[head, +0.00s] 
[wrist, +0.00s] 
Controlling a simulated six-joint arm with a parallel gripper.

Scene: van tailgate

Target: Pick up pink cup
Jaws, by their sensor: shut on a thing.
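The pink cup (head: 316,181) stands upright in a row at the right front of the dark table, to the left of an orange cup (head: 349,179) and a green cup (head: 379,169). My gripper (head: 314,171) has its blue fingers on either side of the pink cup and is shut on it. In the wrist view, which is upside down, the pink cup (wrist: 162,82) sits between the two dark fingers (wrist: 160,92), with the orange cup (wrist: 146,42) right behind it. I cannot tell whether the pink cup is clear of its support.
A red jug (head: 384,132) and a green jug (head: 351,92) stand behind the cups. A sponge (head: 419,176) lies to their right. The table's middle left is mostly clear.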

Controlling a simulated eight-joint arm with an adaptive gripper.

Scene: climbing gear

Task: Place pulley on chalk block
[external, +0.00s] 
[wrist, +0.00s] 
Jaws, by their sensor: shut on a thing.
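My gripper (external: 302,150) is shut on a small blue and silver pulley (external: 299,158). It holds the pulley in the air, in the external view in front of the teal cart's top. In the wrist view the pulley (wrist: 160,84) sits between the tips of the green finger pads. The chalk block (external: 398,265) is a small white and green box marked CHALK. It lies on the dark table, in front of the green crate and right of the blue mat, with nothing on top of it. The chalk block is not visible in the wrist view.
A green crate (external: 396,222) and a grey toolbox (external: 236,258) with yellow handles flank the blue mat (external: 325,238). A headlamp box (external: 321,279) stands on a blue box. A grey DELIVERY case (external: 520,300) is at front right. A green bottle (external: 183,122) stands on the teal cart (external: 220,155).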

Exercise directions:
Scan the lines above for "simulated", then copy every one that has it.

Answer to the task:
Controlling a simulated six-joint arm with a parallel gripper.
Controlling a simulated eight-joint arm with an adaptive gripper.

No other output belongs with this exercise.